Requirements.
Return exactly, and only, the lines from the one holding "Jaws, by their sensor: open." through the one holding "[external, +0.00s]", both included; the pictures stay out.

━━ Information shown

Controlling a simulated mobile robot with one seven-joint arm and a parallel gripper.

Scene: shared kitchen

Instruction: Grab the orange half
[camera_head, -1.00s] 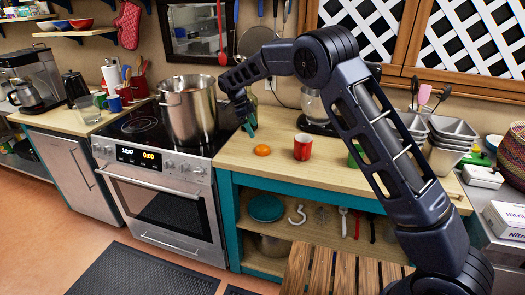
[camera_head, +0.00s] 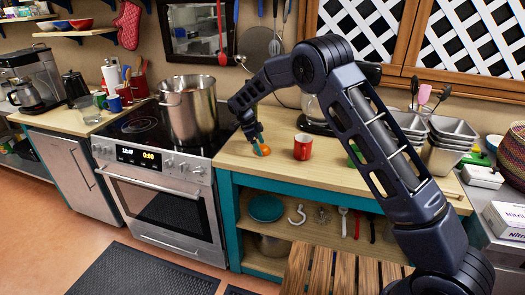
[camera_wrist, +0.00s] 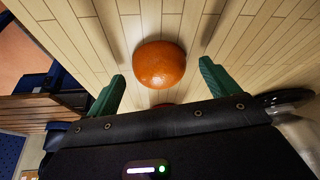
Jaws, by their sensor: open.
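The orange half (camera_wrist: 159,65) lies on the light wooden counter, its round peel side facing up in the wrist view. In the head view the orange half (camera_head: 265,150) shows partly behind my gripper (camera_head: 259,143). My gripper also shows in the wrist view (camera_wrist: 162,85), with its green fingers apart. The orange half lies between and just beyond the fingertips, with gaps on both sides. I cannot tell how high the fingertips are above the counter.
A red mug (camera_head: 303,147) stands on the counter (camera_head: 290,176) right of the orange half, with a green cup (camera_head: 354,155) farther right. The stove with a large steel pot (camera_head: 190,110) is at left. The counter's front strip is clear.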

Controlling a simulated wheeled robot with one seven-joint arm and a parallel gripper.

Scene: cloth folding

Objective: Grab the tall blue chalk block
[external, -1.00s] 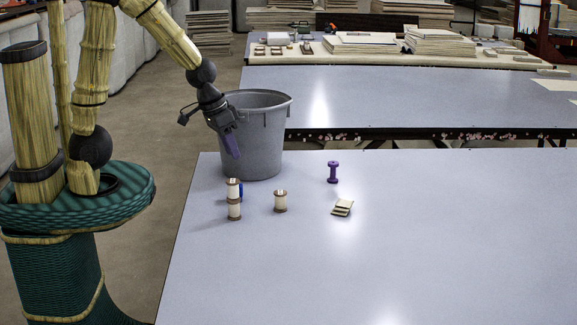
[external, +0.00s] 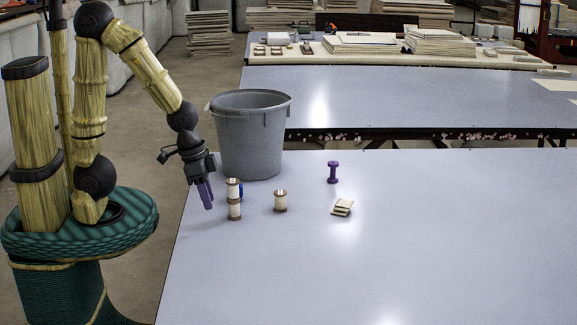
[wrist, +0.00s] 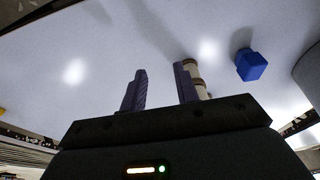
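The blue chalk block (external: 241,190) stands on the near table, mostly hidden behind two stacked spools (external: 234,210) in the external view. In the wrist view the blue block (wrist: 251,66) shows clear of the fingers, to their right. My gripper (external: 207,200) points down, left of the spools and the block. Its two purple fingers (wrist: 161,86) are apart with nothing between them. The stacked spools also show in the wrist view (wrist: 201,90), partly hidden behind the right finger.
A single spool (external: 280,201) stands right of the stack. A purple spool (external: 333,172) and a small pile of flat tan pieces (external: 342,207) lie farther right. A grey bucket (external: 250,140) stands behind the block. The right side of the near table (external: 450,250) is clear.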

━━━━
━━ Information shown

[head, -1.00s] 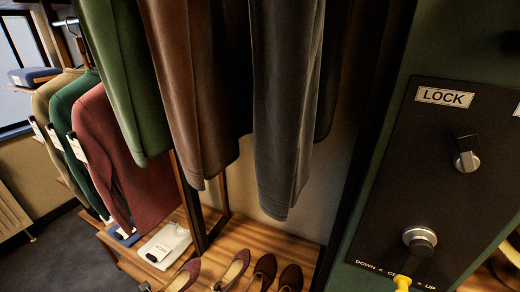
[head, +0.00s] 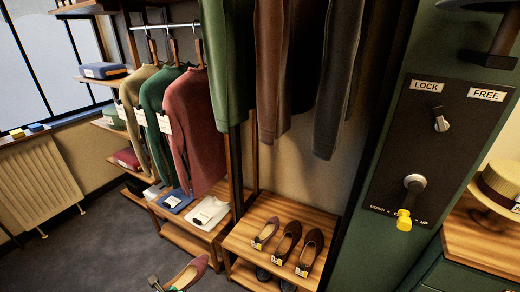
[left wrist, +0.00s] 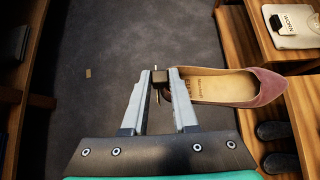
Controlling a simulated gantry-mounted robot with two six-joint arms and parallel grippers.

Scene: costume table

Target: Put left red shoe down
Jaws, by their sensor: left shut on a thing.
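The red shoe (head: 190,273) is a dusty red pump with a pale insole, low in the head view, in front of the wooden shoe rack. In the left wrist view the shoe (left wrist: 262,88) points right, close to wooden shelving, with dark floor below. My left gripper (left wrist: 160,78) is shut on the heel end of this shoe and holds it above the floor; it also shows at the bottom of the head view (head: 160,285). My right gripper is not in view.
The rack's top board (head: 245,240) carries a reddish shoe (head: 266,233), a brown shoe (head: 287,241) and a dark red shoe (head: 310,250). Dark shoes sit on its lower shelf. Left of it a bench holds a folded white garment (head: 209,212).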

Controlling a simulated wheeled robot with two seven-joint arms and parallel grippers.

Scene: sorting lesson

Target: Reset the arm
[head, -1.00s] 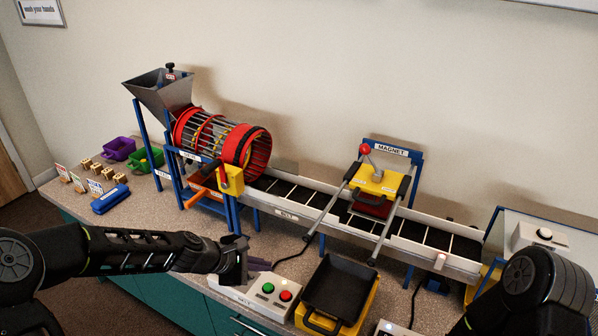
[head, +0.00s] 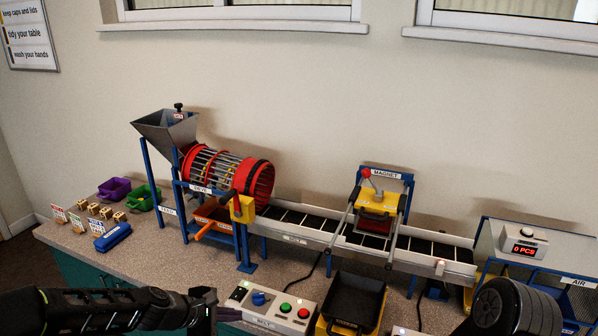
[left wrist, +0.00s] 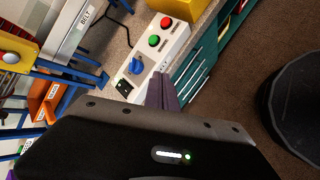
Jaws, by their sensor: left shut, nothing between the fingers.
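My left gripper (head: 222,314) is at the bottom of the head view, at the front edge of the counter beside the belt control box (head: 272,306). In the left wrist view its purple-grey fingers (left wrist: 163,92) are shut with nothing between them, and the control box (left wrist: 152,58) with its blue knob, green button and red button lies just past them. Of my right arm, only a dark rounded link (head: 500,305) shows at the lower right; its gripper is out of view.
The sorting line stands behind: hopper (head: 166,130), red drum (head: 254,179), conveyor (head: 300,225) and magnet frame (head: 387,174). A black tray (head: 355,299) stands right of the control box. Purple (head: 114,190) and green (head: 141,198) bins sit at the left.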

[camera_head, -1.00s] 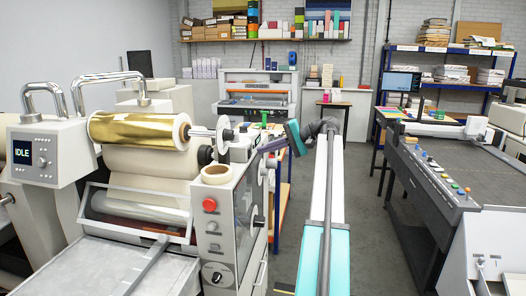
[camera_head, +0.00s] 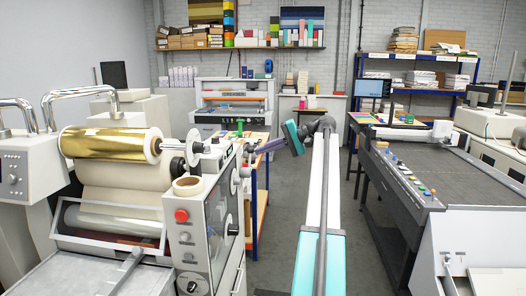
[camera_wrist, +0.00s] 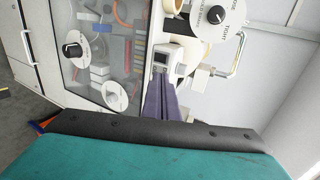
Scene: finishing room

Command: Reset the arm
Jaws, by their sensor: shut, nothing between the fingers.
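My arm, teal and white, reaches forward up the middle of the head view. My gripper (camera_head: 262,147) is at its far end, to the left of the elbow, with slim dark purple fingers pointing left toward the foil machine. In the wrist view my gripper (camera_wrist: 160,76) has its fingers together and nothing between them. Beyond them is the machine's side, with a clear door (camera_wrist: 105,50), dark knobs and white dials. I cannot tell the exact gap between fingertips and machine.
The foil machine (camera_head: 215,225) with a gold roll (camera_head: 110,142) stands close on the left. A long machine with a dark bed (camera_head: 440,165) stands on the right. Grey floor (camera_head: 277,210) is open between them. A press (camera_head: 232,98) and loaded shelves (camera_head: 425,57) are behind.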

━━━━
━━ Information shown

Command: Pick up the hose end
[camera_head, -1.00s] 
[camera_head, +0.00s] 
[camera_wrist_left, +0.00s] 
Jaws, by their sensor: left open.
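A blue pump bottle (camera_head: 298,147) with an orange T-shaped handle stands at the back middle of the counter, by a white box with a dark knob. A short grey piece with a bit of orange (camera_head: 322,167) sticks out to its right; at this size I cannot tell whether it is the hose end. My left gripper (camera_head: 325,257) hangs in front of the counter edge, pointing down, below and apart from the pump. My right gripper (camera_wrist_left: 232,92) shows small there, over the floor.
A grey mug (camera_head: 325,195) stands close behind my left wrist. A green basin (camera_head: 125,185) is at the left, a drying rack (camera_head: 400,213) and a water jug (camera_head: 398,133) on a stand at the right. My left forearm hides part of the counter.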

━━━━

Task answer.
Jaws, by their sensor: open.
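The orange half (camera_wrist: 159,65) lies on the light wooden counter, its round peel side facing up in the wrist view. In the head view the orange half (camera_head: 265,150) shows partly behind my gripper (camera_head: 259,143). My gripper also shows in the wrist view (camera_wrist: 162,85), with its green fingers apart. The orange half lies between and just beyond the fingertips, with gaps on both sides. I cannot tell how high the fingertips are above the counter.
A red mug (camera_head: 303,147) stands on the counter (camera_head: 290,176) right of the orange half, with a green cup (camera_head: 354,155) farther right. The stove with a large steel pot (camera_head: 190,110) is at left. The counter's front strip is clear.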

Controlling a simulated wheeled robot with one seven-joint arm and a parallel gripper.

Scene: cloth folding

Objective: Grab the tall blue chalk block
[external, -1.00s] 
[external, +0.00s] 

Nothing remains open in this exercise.